There is no standard for GPS data. As a result, the unit you buy-- old or new or recently updated-- may be wrong, as in very wrong.
The first event to mention was held in Carmel Indiana at Carmel's new Monon Center. It's a wonderful facility, and probably cost too much. The roads to it have just been built, but have been planned for a long time. The Center was dedicated some months ago, so updated GPS units ought to be able to find it.

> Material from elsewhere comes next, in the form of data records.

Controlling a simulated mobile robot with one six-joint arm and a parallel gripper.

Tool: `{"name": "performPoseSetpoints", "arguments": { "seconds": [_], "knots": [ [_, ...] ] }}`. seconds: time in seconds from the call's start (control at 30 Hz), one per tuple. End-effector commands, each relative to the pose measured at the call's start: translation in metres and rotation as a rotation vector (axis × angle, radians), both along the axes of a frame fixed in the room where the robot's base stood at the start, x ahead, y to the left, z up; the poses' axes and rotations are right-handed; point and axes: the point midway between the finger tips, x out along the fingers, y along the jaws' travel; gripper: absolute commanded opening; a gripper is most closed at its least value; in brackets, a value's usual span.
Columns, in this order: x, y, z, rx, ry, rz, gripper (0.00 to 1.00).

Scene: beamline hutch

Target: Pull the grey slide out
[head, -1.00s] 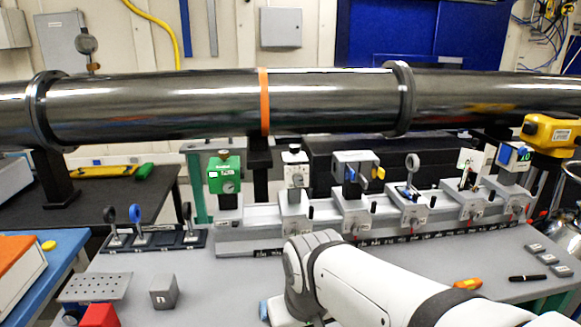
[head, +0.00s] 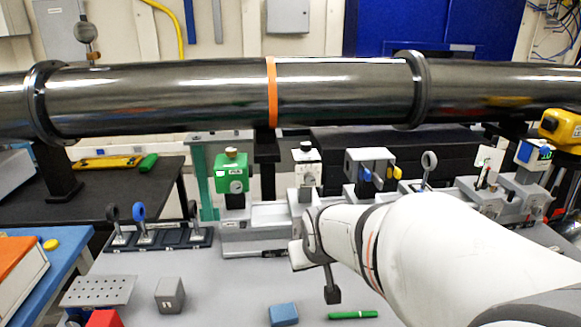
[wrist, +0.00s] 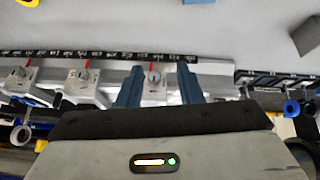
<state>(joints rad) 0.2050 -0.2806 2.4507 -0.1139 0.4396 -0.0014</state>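Grey carriers stand in a row on the long rail (head: 268,215). I cannot tell for certain which part is the grey slide. In the wrist view my gripper (wrist: 159,72) is open, its two blue-grey fingers apart on either side of a grey carrier (wrist: 153,90) with a round knob and red pointer. Nothing is visibly clamped; I cannot tell whether the fingers touch it. This seems to be the carrier under the white unit (head: 306,170) in the head view. There my arm hides the fingers and much of the rail.
A thick dark pipe (head: 180,95) crosses above the rail. A dark holder tray (head: 158,238) with ring mounts stands at left. A grey block (head: 170,295), a blue block (head: 284,314) and a green pen (head: 353,315) lie on the bench.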

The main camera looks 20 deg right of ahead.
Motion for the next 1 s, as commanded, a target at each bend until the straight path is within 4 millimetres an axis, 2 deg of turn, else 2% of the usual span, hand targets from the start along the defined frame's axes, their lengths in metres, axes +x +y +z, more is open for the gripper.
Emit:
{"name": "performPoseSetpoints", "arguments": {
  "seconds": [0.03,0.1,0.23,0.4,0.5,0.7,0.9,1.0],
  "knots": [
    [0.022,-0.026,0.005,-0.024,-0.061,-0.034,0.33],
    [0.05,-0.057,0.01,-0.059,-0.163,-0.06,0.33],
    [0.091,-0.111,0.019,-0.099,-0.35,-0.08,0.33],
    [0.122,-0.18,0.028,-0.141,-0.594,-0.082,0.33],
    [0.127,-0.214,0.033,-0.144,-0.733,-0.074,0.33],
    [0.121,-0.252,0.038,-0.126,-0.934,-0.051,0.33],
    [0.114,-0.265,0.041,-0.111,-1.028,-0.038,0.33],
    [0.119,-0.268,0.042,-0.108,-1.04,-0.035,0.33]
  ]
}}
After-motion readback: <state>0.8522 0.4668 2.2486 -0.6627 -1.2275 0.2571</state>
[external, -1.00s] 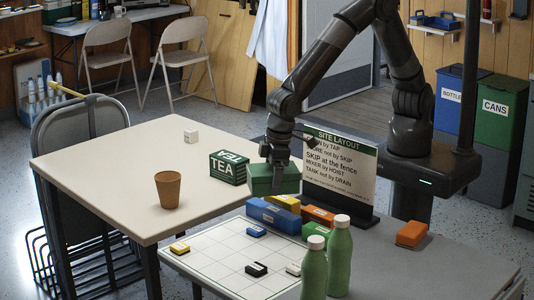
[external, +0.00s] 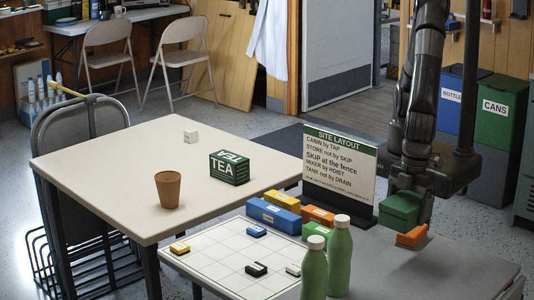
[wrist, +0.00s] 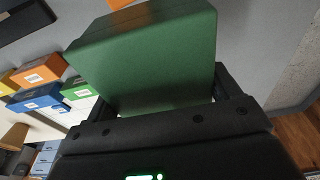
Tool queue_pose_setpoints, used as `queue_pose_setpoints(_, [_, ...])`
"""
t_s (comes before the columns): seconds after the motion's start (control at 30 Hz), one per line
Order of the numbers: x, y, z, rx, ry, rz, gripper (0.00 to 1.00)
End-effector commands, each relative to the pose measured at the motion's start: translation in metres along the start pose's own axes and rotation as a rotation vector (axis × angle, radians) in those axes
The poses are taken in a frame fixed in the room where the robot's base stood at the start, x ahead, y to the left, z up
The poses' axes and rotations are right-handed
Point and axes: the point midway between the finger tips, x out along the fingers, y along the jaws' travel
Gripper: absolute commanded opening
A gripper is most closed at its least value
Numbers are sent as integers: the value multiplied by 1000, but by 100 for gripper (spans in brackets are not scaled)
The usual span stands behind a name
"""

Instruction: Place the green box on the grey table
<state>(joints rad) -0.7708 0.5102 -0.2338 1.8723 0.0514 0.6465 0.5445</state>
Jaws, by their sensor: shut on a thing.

The problem is: no one updates them. Even though there are signs pointing to where it ought to be, and everyone received printed directions, they relied on their GPS units to get them there, as they rely on them to get them everywhere they're personally unfamiliar with. The damage was that many people were not only late, but fuming when they got there. We're talking angry. Yes, most subsequently relied on their maps or directions from a gas station nearby. But this is after their GPS units sent them all over the small burg of Carmel.
The second event was much more minor in nature, at a facility on the Indiana University campus. It's well-known to the 40,000+ students on campus, a building that's been around for years, Two out-of-towners were sent down 7th Street, which has been blocked-off on campus for almost a decade or more. I had a hard time finding people in Bloomington, the home of IU, that remembered it going through campus. But the GPS was sure it did. The duo were deposited at a dead-end. It took a while before they gave up and asked for directions. Just what a GPS user loathes to do.
What's needed? A method that allows civil engineers to update maps to a spec, nation, perhaps worldwide. Not a Google satellite view, rather the real platted map. Then there needs to be a downloading method that's both convenient and easily understood for users. Not all GPS vendors let you do this, but the better ones, like Garmin and Tom Tom do. Then, make the GPS turn off if it's not updated every 90 days or so. Don't let users get lost. Don't let them become so enraged that they want to dismount them and toss them across the parking lot, swearing your name.
There is no method, no standard, no reference point that we can use to make sure the reference data is good. It needs QC checks. It needs user feedback (hopefully minus the swear words). And finally, GPS systems need audit integrity and a means to show off that integrity. Otherwise, they make interesting noises when flung against something hard, like a concrete wall. In some cases, it's a satisfying sound, I'm told.